• SET TASK: Transcribe the material exactly. Images do not belong in the copy.

__________________________________________________

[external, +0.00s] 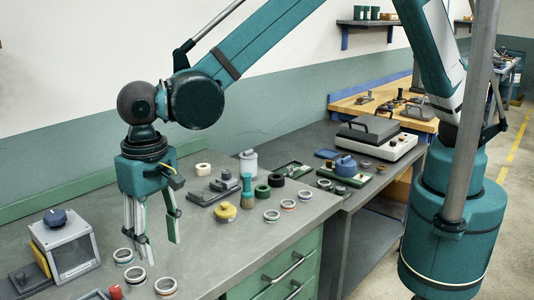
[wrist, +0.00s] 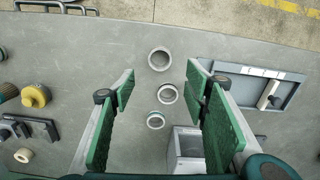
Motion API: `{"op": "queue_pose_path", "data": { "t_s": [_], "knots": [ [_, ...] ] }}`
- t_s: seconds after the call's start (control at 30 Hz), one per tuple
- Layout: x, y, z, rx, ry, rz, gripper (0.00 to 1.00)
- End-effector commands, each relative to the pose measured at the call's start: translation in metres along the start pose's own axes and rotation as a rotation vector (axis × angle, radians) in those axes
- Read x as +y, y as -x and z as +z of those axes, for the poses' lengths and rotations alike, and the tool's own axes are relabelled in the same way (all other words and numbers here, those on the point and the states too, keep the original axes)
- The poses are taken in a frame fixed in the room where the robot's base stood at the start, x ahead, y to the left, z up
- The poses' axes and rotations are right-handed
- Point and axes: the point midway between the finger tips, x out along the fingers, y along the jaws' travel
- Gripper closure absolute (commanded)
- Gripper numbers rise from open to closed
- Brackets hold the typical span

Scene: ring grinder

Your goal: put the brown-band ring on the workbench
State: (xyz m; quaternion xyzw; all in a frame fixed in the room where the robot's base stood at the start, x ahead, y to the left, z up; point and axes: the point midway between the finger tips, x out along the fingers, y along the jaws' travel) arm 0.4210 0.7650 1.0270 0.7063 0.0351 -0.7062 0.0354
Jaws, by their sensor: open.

__________________________________________________

• ANSWER TO THE EXERCISE:
[external, +0.00s] 
[wrist, +0.00s] 
Motion API: `{"op": "queue_pose_path", "data": { "t_s": [_], "knots": [ [_, ...] ] }}`
- t_s: seconds after the call's start (control at 30 Hz), one per tuple
- Layout: x, y, z, rx, ry, rz, gripper (0.00 to 1.00)
- End-effector commands, each relative to the pose measured at the call's start: translation in metres along the start pose's own axes and rotation as a rotation vector (axis × angle, radians) in those axes
- Read x as +y, y as -x and z as +z of those axes, for the poses' lengths and rotations alike, and the tool's own axes are relabelled in the same way (all other words and numbers here, those on the point and the states too, keep the original axes)
- The poses are taken in a frame fixed in the room where the robot's base stood at the start, x ahead, y to the left, z up
- The poses' axes and rotations are right-handed
- Point and axes: the point midway between the finger tips, x out along the fingers, y along the jaws' travel
- Gripper closure absolute (commanded)
- Gripper numbers rise from open to closed
- Brackets hold the typical span

Scene: ring grinder

Your goal: put the brown-band ring on the workbench
State: (xyz m; quaternion xyzw; all in a frame fixed in the room where the robot's base stood at the start, x ahead, y to the left, z up; point and axes: the point midway between the finger tips, x out along the fingers, y along the jaws' travel) arm 0.4210 0.7650 1.0270 0.7063 0.0351 -0.7062 0.0354
Jaws, by their sensor: open.

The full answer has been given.